ARTICLE VII - FINANCES

 

Section 1.  All money paid to the organization shall be placed in the organization’s bank account.  

 

Section 2. The Treasurer is responsible for the following:

  1. Receiving all funds belonging to the Corporation and deposit them into the bank account.  

  2. Paying all bills approved by the Board of Directors. 

  3. Maintaining an accounting of monies designated for certain categories. 

  4. Presenting a monthly financial report to the Board. 

  5. Keeping all records and filings related to the finances of the Corporation. 

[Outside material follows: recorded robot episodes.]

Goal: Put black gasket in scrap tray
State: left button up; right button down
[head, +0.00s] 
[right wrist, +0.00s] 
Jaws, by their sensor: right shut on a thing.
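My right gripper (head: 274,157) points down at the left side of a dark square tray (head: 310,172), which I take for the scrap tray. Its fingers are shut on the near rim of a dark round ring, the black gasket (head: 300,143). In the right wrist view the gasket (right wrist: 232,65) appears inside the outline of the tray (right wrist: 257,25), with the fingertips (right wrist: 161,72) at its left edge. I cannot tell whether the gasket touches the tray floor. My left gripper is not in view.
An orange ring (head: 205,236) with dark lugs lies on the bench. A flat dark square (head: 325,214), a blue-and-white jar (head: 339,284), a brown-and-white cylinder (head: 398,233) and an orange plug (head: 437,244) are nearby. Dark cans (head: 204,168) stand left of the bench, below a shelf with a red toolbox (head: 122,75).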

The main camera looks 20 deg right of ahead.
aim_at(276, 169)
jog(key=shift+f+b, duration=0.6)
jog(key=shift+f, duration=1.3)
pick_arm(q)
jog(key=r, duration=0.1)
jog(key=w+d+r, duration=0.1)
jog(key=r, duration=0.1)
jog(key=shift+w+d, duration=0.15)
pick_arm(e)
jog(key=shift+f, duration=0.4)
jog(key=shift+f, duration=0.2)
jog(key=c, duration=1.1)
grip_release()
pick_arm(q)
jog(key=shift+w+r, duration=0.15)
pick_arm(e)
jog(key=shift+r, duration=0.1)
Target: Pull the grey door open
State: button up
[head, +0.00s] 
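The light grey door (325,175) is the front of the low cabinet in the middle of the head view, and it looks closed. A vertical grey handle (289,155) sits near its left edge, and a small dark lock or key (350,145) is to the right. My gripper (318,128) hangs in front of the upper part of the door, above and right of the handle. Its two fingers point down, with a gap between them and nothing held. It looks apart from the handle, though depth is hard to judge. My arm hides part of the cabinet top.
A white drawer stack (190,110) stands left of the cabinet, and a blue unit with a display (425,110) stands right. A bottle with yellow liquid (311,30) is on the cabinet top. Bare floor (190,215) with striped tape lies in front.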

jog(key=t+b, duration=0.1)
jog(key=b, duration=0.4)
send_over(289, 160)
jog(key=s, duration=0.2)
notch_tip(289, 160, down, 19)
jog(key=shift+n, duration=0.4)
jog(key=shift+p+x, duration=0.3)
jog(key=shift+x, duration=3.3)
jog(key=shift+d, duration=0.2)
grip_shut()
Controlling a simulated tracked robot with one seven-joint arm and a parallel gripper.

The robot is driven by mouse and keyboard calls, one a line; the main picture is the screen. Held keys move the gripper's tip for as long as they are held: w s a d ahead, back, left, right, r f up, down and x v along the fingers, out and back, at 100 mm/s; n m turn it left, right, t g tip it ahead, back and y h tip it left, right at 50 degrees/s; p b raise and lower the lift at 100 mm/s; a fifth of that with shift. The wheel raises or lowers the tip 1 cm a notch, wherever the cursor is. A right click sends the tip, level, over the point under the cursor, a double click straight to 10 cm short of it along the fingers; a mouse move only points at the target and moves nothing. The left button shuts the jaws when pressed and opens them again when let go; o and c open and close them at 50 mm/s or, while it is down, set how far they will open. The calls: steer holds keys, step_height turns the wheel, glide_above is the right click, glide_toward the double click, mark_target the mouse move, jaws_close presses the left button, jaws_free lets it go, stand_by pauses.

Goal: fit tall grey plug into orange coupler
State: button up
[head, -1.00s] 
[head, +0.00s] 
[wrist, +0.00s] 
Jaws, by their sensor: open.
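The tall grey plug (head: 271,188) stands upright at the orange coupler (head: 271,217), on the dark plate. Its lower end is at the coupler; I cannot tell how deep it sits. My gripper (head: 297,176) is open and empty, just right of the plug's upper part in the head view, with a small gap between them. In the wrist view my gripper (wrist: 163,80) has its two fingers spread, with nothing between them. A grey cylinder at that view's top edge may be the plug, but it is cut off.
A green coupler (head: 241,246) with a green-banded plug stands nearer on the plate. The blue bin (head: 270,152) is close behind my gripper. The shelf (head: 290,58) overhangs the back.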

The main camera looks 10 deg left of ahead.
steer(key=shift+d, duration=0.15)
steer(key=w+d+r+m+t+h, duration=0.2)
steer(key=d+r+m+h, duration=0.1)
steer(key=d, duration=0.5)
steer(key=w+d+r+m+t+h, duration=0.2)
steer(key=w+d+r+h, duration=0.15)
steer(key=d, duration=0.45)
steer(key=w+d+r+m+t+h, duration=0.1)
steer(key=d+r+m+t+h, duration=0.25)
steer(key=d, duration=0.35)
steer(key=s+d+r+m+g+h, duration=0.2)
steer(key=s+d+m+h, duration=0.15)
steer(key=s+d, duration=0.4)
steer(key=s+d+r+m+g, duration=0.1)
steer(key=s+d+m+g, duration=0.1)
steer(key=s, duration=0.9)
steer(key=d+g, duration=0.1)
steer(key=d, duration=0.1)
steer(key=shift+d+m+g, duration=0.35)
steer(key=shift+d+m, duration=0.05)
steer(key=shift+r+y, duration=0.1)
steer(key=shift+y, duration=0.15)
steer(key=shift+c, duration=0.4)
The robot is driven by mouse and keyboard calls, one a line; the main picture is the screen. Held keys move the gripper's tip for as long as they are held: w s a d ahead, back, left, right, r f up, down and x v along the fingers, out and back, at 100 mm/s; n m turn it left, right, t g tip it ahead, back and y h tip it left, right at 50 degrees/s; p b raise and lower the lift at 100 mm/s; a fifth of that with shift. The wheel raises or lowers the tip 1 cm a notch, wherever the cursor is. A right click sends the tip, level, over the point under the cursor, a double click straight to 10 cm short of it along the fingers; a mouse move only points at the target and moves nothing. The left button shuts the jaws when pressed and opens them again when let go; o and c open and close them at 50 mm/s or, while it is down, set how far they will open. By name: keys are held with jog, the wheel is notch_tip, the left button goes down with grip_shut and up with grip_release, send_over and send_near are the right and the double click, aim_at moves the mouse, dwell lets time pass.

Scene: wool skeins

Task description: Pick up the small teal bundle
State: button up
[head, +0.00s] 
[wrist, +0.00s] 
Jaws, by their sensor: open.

  6.  Filing the corporate taxes at the end of each year.


 

Section 2. A budget of estimated expenses for the coming year shall be compiled by the Executive Committee and submitted for approval at the annual meeting.

 

Section 3.  Funds shall be used only to accomplish the objectives and purposes specified in these by-laws, and no part of said funds shall be distributed to the members of the corporation.  

 

Section 4.  Upon dissolution of the corporation, any funds remaining shall (first) be dispensed to cover outstanding expenses and (second) be given to the control of a certified Arkansas non-profit that shares similar goals as this organization.

 

Section 5. By resolution of the board of Directors, in each instance, Board Members may be reimbursed for expenses incurred for the purpose of organization activity.


 

ARTICLE VIII - PARLIAMENTARY AUTHORITY

 

The most current edition of Roberts Rules of Order shall be the final source of authority in all questions of parliamentary procedure when such rules are not inconsistent with the Charter of By-Laws of the Corporation.

 

ARTICLE IX – AMENDMENTS

 

These Bylaws may be altered, amended, or repealed and new by-laws may be adopted by a two-thirds (2/3) of the Directors at any regular meeting or at any special meeting, if a least ten (10) days written notice is given to all Board Members of intention to alter, amend, or repeal, or to adopt new by-laws at such meeting.

 

ADOPTED THIS 8th DAY OF MAY, 2023, by majority vote of the Board of Directors.